Records that are considered public may be accessible from some third-party websites. These websites often make searching simpler, as they are not limited by geographic location, and search engines on these sites may help when starting a search for a specific or multiple records. To begin using such a search engine on a third-party or government website, interested parties usually must provide:

  • The name of the person involved in the record, unless said person is a juvenile
  • The location or assumed location of the record or person involved. This includes information such as the city, county, or state that person resides in or was accused in.

Third-party sites are independent from government sources, and are not sponsored by these government agencies. Because of this, record availability on third-party sites may vary.

How to Get Utah Bankruptcy Records

Interested parties can receive Utah bankruptcy records by email and in-person from the Bankruptcy Court District of Utah. The search can as well be done online by search on the Simple Case Lookup database. Requesters are required to select one of three search methods; the Case Number Search, Social and Name Search, and Business Name Search. The case number search requires a case number issued by the bankruptcy court in Utah. Social and Name Search requests the last four digits of the Social Security Number and the debtor’s last name. Debtors would need to enter at least the first three characters of the business name for the Business Name Search method.

Financial institutions are to use the PACER (Public Access to Court Electronic Records) portal to obtain Utah bankruptcy files. Registration is required to log into the database to find information. PACER charges a small fee per page based on the document’s format, such as audio files or transcripts. The information available on bankruptcy case dockets includes date chronology, lists of all parties and participants such as attorneys, judges, and trustees.

How do I Find Out if My Bankruptcy Case is Closed in Utah?

In Utah, Bankruptcy cases are closed after the District Court issues an order. Usually, the District Court will send the individual notice by mail. This mail is either sent directly or through the attorney. Contact the Clerk’s office of the Bankruptcy Court District of Utah through the following address:

Clerk’s Office of the Bankruptcy Court District of Utah
350 South Main Street, 3rd Floor
Salt Lake City, Utah 84101
Telephone: (801) 524–6687
Fax: (801) 524–4409
Email: bankruptcy_clerk@utb.uscourts.gov

Utah citizens can also find a bankruptcy case’s status through the PACER system as it is frequently updated to provide the most accurate and timely information.

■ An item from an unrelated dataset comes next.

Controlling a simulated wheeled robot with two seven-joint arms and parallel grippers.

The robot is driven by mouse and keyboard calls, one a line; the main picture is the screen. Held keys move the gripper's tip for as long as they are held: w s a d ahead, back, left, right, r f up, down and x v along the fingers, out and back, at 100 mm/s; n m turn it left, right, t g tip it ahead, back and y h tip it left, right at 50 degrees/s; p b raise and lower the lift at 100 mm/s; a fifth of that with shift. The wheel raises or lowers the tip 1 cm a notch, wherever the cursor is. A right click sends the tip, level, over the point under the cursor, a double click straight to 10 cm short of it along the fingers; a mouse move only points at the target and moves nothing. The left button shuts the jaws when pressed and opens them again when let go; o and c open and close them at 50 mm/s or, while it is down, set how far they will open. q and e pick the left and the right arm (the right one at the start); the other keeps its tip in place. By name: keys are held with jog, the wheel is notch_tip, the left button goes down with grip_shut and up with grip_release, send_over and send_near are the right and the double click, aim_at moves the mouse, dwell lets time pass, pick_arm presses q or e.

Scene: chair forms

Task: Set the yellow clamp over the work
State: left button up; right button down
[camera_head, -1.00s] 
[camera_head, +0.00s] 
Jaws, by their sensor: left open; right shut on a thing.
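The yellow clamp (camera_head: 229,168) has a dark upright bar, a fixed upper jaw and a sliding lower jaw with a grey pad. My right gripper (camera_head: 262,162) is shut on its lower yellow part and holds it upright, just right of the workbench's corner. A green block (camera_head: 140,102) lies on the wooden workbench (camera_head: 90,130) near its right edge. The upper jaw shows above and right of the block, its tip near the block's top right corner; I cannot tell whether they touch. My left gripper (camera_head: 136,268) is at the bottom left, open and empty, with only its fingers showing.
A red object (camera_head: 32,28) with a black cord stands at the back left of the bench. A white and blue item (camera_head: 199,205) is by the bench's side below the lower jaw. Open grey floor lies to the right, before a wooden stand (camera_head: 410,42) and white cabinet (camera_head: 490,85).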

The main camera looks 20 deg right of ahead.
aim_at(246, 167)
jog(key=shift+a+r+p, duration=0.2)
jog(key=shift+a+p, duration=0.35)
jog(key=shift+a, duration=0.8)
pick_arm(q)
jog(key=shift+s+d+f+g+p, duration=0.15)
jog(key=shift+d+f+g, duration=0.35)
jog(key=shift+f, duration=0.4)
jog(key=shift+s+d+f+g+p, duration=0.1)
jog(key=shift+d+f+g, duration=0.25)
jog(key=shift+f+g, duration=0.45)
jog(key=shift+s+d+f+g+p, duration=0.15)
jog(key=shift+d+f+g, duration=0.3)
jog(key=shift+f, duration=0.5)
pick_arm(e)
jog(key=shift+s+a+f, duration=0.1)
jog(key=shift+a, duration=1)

Can a Bankruptcy be Expunged in Utah?

Due to the collateral damage accrued from bankruptcy cases, most people desire to have such records removed or sealed. Credit reporting agencies receive a notification once a bankruptcy petition is filed, and such agencies are mandated to report it. The state of Utah does not consider bankruptcy filing as a crime; therefore, expungement is not possible as with a criminal record. Even if an entity decides to withdraw a bankruptcy filing, the mere fact that the bankruptcy petition was once in place will activate a credit record report. There are many types of bankruptcy filings, but Chapter 7 and Chapter 13 are the most common. These types of bankruptcy petitions can last as long as ten years on the debtor’s credit record based on the Chapter filed.

Following 28 U.S. C. Section 1452, members of the public, by law, can remove any claim or action in a civil lawsuit as long as bankruptcy jurisdiction exists. Parties can challenge petitions that call for removing a case in Utah’s bankruptcy court. In such cases, the attorneys seek alternative grounds for removal under the bankruptcy removal statute. Parties interested in removing bankruptcy records should register with a credit monitoring service to check the credit report for bankruptcy errors. If the service finds errors, the credit bureaus will receive a procedural request letter through the Utah District Courts. The last step is contacting the specified courts of credit bureaus to verify if the credit report violates the Fair Credit Reporting Act.